Daily Office: Vespers
Egregious
Wednesday, 9 March 2011

David Becker ought to resign his post as SEC General Counsel before you even have the chance to read this.

Both SIPC and Mr. Picard, the trustee for the Madoff estate, have proposed that the customers who withdrew funds before the fraud was uncovered should be allowed to keep only as much money as they put in. Initially, the full commission agreed and approved that approach in early 2009, according to the two people briefed on the discussions.

Mr. Becker joined the commission in February that year. By spring, he began meeting with lawyers for Madoff customers seeking a different formula.

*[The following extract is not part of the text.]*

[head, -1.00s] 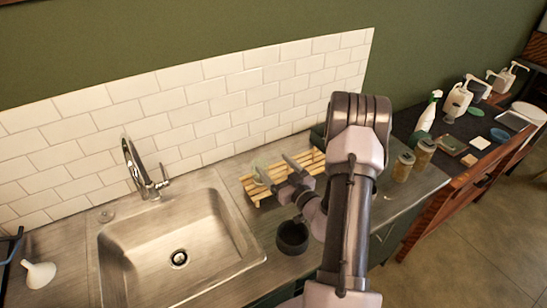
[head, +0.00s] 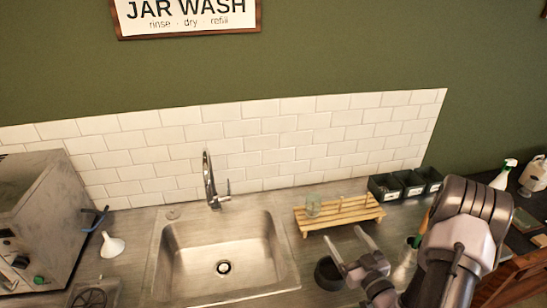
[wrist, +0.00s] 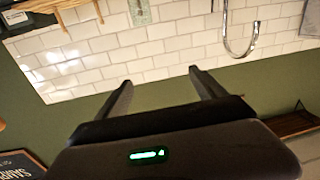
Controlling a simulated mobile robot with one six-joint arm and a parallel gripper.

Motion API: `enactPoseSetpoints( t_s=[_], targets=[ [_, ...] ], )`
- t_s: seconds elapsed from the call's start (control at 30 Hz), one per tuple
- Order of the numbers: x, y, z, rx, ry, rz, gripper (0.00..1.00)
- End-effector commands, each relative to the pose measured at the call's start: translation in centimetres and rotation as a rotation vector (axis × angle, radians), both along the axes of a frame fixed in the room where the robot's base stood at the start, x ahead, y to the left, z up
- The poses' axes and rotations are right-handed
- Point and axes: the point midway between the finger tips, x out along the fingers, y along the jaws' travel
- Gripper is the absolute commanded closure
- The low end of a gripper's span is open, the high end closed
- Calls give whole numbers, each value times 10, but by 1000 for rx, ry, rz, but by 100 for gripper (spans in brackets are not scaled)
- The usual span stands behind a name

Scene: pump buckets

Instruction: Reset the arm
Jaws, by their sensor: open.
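My arm rises at the lower right of the head view. My gripper (head: 347,242) is open, its two fingers apart with nothing between them. It appears in front of the wooden rack (head: 345,222) and above a dark round pot (head: 328,272). In the wrist view, my gripper (wrist: 160,78) also shows spread, empty fingers, with white tiles and green wall beyond. That view is upside down.
A clear jar (head: 313,205) stands on the rack, left of dark bins (head: 413,183). The sink (head: 222,255) with its tap (head: 209,180) is left of my gripper. A white funnel (head: 112,245) and metal machine (head: 38,215) are further left.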

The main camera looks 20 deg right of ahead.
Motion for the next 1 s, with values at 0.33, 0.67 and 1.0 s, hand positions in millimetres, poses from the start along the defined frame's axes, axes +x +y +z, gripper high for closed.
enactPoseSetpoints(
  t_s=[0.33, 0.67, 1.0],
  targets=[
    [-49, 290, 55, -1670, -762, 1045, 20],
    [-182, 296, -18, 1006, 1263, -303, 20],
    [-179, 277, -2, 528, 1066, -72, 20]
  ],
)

They wanted to let longer-term investors keep more money than those who had money with Mr. Madoff for shorter periods. Mr. Becker apparently dismissed arguments that investors were entitled to the amounts Mr. Madoff had listed on their final statements.

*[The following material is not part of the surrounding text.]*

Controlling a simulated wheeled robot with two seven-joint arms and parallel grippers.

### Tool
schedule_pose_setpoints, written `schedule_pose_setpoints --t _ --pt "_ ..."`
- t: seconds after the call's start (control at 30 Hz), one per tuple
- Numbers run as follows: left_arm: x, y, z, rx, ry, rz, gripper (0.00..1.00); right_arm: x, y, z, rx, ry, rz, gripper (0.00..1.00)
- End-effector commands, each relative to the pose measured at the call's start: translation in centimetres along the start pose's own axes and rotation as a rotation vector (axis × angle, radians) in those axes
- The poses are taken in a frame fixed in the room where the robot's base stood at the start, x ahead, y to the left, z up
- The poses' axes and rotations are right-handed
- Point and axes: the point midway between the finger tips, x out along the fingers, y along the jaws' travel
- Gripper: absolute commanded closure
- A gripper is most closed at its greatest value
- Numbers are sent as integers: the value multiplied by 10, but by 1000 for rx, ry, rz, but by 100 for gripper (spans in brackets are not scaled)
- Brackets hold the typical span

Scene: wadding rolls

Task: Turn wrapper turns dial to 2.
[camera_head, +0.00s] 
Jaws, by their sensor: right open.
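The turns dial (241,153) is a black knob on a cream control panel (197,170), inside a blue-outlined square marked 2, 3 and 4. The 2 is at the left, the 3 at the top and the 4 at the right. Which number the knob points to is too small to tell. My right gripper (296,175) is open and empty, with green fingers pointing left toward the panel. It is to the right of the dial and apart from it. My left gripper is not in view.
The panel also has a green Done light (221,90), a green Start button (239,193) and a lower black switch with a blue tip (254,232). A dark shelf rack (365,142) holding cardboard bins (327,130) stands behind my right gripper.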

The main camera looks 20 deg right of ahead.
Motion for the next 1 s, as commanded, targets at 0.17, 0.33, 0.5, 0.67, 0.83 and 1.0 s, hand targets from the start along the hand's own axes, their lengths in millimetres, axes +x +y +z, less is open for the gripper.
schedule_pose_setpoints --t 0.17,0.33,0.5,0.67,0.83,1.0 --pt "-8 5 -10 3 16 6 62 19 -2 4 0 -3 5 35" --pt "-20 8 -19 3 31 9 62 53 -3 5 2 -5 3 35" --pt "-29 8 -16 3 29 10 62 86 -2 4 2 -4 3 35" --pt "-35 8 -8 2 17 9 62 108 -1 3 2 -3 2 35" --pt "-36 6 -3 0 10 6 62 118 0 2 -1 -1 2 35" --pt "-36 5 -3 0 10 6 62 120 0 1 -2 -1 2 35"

In the summer of 2009, Mr. Becker did reverse the commission’s earlier decision, however. His legal staff came up with a new proposal to reflect the length of time the money was invested, and the commissioners approved it at the end of the year. Some at the agency who worked with SIPC expressed dissent about the change, according to the people briefed on the deliberations.

Stephen P. Harbeck, the chief executive of SIPC, confirmed that his investor protection unit and the S.E.C. had initially agreed that victims should be able to keep only the money they had originally put into the Madoff firm. “Then they refined their opinion,” he said on Monday, referring to the S.E.C. He said that he did not know who had pushed for the change.

The S.E.C.’s definition, Mr. Harbeck said, would benefit anyone who withdrew more money from their Madoff accounts than they had put in. Mr. Becker’s family would be among them.